**SET EXERCISE**. Do not copy the pictures; transcribe all other material exactly.
— Start EXERCISE DATA —
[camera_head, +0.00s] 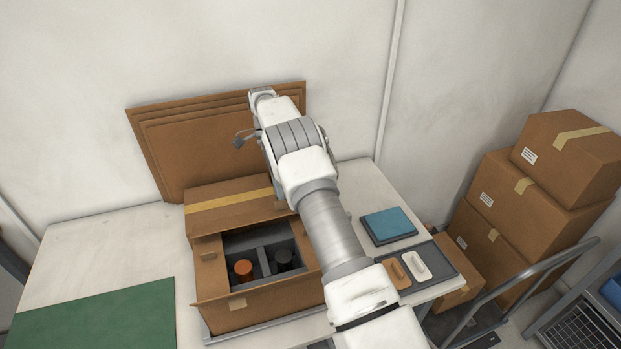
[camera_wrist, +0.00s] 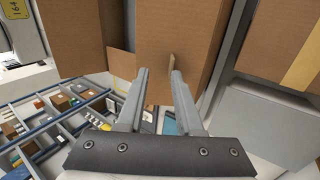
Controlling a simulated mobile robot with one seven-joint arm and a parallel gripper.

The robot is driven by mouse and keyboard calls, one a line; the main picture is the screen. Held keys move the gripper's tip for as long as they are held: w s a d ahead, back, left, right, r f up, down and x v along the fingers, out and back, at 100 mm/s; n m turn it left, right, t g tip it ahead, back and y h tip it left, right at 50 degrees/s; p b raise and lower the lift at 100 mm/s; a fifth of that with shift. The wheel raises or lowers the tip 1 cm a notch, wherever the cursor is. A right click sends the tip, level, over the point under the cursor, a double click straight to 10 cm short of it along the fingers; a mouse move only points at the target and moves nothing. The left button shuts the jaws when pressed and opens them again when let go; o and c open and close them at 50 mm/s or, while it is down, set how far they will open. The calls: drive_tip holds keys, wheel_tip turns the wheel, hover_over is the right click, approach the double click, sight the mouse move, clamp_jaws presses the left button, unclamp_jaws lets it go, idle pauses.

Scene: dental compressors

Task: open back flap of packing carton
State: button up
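The packing carton (camera_head: 275,297) stands on the table with its front part open. An orange-topped item and a dark item show in its compartments. The front flap hangs down outside, with a small tan tab. The back flap (camera_head: 232,222), with a yellow tape stripe, is at the carton's rear; its exact angle is hard to tell. My arm reaches over the carton's right side and hides part of it. In the wrist view my gripper (camera_wrist: 158,72) is open, its fingers apart. A small cardboard tab (camera_wrist: 171,61) on a brown panel shows near the right fingertip; contact is unclear.
Flat brown cardboard sheets (camera_head: 190,145) lean on the wall behind the carton. A green mat (camera_head: 95,318) lies at left. A blue pad (camera_head: 388,225) and a grey tray (camera_head: 437,264) are at right. Stacked boxes (camera_head: 505,190) stand beyond the table.

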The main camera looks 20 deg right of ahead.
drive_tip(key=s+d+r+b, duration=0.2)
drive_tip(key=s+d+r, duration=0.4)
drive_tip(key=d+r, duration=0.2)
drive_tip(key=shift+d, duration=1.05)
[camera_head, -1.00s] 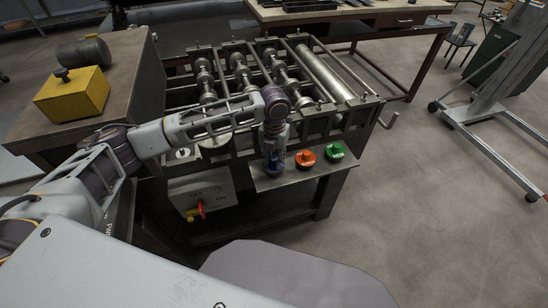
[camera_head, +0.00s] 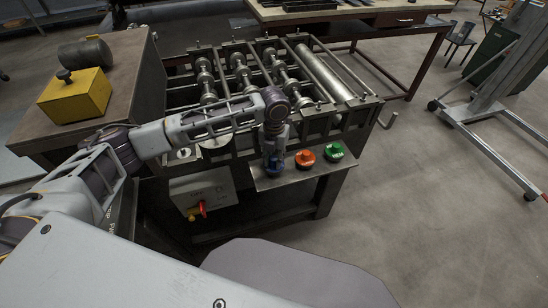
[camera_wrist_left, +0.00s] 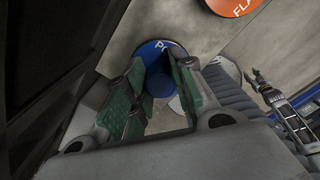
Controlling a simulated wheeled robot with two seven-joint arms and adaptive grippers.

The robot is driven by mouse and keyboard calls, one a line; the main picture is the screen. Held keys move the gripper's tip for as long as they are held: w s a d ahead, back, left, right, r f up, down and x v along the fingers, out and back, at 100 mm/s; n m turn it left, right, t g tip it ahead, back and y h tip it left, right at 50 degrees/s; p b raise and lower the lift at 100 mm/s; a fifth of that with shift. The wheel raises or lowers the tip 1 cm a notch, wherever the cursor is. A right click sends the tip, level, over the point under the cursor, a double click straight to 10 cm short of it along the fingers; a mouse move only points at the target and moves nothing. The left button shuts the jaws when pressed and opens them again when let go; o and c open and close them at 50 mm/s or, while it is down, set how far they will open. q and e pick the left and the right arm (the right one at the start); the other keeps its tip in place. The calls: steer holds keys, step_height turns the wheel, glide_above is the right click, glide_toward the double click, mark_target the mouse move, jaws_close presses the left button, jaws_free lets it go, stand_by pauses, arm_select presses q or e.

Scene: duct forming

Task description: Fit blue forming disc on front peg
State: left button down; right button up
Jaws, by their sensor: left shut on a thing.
— End EXERCISE DATA —
**TASK RESULT**.
[camera_head, +0.00s] 
[camera_wrist, +0.00s] 
Controlling a simulated mobile robot with one seven-joint arm and a parallel gripper.

The robot is driven by mouse and keyboard calls, one a line; the main picture is the screen. Held keys move the gripper's tip for as long as they are held: w s a d ahead, back, left, right, r f up, down and x v along the fingers, out and back, at 100 mm/s; n m turn it left, right, t g tip it ahead, back and y h tip it left, right at 50 degrees/s; p b raise and lower the lift at 100 mm/s; a fifth of that with shift. The wheel raises or lowers the tip 1 cm a notch, wherever the cursor is. A right click sends the tip, level, over the point under the cursor, a double click straight to 10 cm short of it along the fingers; a mouse move only points at the target and moves nothing. The left button shuts the jaws when pressed and opens them again when let go; o and c open and close them at 50 mm/s or, while it is down, set how far they will open. The calls: drive_tip holds keys, wheel_tip turns the wheel, hover_over is the right click, approach the double click, sight the mouse move, clamp_jaws presses the left button, unclamp_jaws lets it go, idle pauses.

Scene: dental compressors

Task: open back flap of packing carton
State: button up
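The packing carton (camera_head: 275,297) stands on the table with its front part open. An orange-topped item and a dark item show in its compartments. The front flap hangs down outside, with a small tan tab. The back flap (camera_head: 232,222), with a yellow tape stripe, is at the carton's rear; its exact angle is hard to tell. My arm reaches over the carton's right side and hides part of it. In the wrist view my gripper (camera_wrist: 158,72) is open, its fingers apart. A small cardboard tab (camera_wrist: 171,61) on a brown panel shows near the right fingertip; contact is unclear.
Flat brown cardboard sheets (camera_head: 190,145) lean on the wall behind the carton. A green mat (camera_head: 95,318) lies at left. A blue pad (camera_head: 388,225) and a grey tray (camera_head: 437,264) are at right. Stacked boxes (camera_head: 505,190) stand beyond the table.

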The main camera looks 20 deg right of ahead.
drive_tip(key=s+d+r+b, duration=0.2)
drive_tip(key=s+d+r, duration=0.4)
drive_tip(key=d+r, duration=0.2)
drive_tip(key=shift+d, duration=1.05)
[camera_head, -1.00s] 
[camera_head, +0.00s] 
[camera_wrist_left, +0.00s] 
Controlling a simulated wheeled robot with two seven-joint arms and adaptive grippers.

The robot is driven by mouse and keyboard calls, one a line; the main picture is the screen. Held keys move the gripper's tip for as long as they are held: w s a d ahead, back, left, right, r f up, down and x v along the fingers, out and back, at 100 mm/s; n m turn it left, right, t g tip it ahead, back and y h tip it left, right at 50 degrees/s; p b raise and lower the lift at 100 mm/s; a fifth of that with shift. The wheel raises or lowers the tip 1 cm a notch, wherever the cursor is. A right click sends the tip, level, over the point under the cursor, a double click straight to 10 cm short of it along the fingers; a mouse move only points at the target and moves nothing. The left button shuts the jaws when pressed and opens them again when let go; o and c open and close them at 50 mm/s or, while it is down, set how far they will open. q and e pick the left and the right arm (the right one at the start); the other keeps its tip in place. The calls: steer holds keys, step_height turns the wheel, glide_above is the right click, glide_toward the double click, mark_target the mouse move, jaws_close presses the left button, jaws_free lets it go, stand_by pauses, arm_select presses q or e.

Scene: duct forming

Task description: Fit blue forming disc on front peg
State: left button down; right button up
Jaws, by their sensor: left shut on a thing.

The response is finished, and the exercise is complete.